*Given material*
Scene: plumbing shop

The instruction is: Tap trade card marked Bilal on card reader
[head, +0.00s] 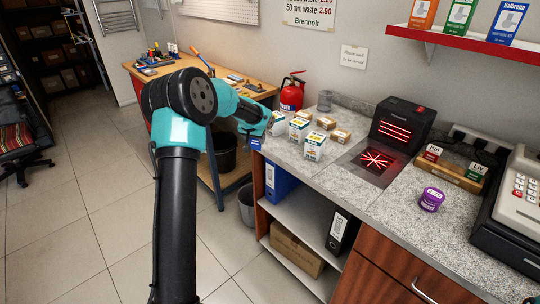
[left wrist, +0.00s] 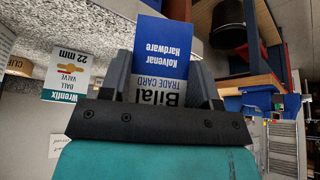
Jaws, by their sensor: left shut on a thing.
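My left gripper (head: 257,136) is shut on the trade card marked Bilal, which is blue and white. In the left wrist view the card (left wrist: 160,60) stands out from between the two fingers, with "Kolvenar Hardware" on its blue part. In the head view only a small blue part of the card (head: 256,144) shows, by the counter's left end near the small boxes. I cannot make out for certain which device is the card reader. A black unit (head: 402,122) with red lines stands behind a dark plate (head: 376,160) with a red scan pattern. My right gripper is not in view.
Several small boxes (head: 314,147) stand on the counter's left end. A wooden rack (head: 447,171) holds cards marked Rui and Liv. A purple tub (head: 431,199) and a cash register (head: 517,205) are at the right. The counter front by the tub has free room.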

*Your objective*
Skip every picture and return the lines above from the top through the one that contains "[left wrist, +0.00s]".

*Complete answer*
Scene: plumbing shop

The instruction is: Tap trade card marked Bilal on card reader
[head, +0.00s] 
[left wrist, +0.00s] 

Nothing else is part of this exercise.